• Image about Alex Honnold
Alex Honnold with Yosemite National Park’s Half Dome in the background.
Jimmy Chin/National Geographic Stock

“That’s the climbing lifestyle in general,” he explains. “You have to go to the rocks all the time, which is different from other sports. You can’t accumulate things, because you can’t take them with you. I’m very happy with what I’m doing. I go to cool places and climb cool stuff.”

With the financial benefits of his recent celebrity, Honnold says he does eat a little better, and he takes advantage of his travel budget, having visited five continents. But he still climbs almost 300 days a year, and when it’s fall in California, he is back in his van in the Yosemite Valley, climbing his home turf as much as he can.

“It’s a community, which makes it a lot different from any other sport,” says Cedar Wright, a teammate on the North Face team who recently spent several weeks climbing with Honnold in Chile. “You can go to El Capitan [in Yosemite] and hang out with the Michael Jordan of climbing, but he’s just another guy.”

Honnold started climbing at age 11 and spent his youth fantasizing about the exotic places photographed in the climbing magazines he read. He says that, like everyone else, he always wanted recognition for being good at what he does, but no one could anticipate the international fame he has received.

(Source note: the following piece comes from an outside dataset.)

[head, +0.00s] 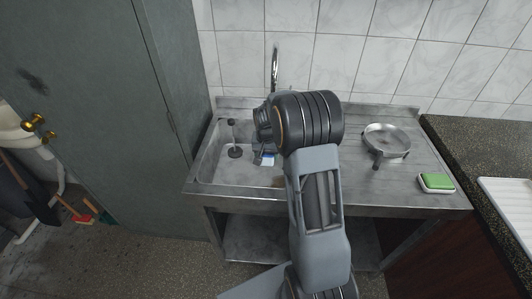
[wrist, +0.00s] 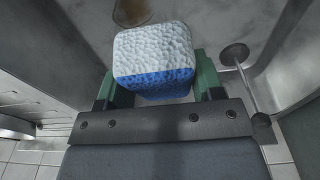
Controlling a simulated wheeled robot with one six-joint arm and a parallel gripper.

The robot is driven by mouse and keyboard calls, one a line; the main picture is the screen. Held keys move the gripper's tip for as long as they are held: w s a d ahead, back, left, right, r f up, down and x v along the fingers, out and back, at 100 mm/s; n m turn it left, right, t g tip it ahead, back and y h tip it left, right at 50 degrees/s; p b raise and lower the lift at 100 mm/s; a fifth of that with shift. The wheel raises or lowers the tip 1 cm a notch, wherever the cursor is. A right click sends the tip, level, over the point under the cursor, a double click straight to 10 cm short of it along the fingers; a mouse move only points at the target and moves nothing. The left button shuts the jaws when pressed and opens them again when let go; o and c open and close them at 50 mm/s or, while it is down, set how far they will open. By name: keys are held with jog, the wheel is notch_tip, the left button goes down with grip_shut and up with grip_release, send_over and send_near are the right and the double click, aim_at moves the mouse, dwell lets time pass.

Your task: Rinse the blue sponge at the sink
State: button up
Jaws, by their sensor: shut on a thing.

“No climber expects that kind of notoriety,” MacDonald says. “This is very unusual and happens maybe once every 10 to 15 years in the media world.”

At a recent competition in Santiago, Chile, more than 3,000 people showed up, and they all seemed to want a piece of Honnold, clamoring for photographs. One man even asked for his shirt, which Honnold gave him.

Part of what attracts people to Honnold, obviously, is what he does. Anyone who has ever felt his or her stomach churn upon approaching the edge of a high cliff knows what the climber has to overcome on a regular basis.

“He embodies risk,” Chin says. With bouldering’s goal of climbing smaller rocks and the large tangle of equipment that goes with sport climbing, they “can seem hard to grasp,” Chin says. “[But] it’s pretty easy to understand somebody clinging to a wall 2,000 feet off the ground without being attached.”

Fame for these kinds of achievements can be deadly. Honnold is not the best technical climber nor the strongest physically, but his ability to concentrate sets him apart. He does not want to be thinking about what people will say as he gets to the summit when he should be thinking about how to execute his next difficult move.

And that is the other reason the spotlight has fallen on him. With wide dark eyes and big ears on a slim, taut frame, Honnold looks like a curious boy who has just gone through a growth spurt. He is a voracious reader, analytical and inquisitive, and the major benefit of his fame for him is the opportunity it provides to reflect on his own growth as a climber and a person.

Recently, when Honnold was sitting at an outdoor café on a busy Manhattan street during a 10-hour layover between Chile and Spain, it was difficult to imagine this chatty man willingly putting his life at risk. But in videos of his climbing, it becomes apparent why he is so successful. He is always in the moment, embracing the immediate physical demands of his task while accepting the inevitable distractions without letting them bother him.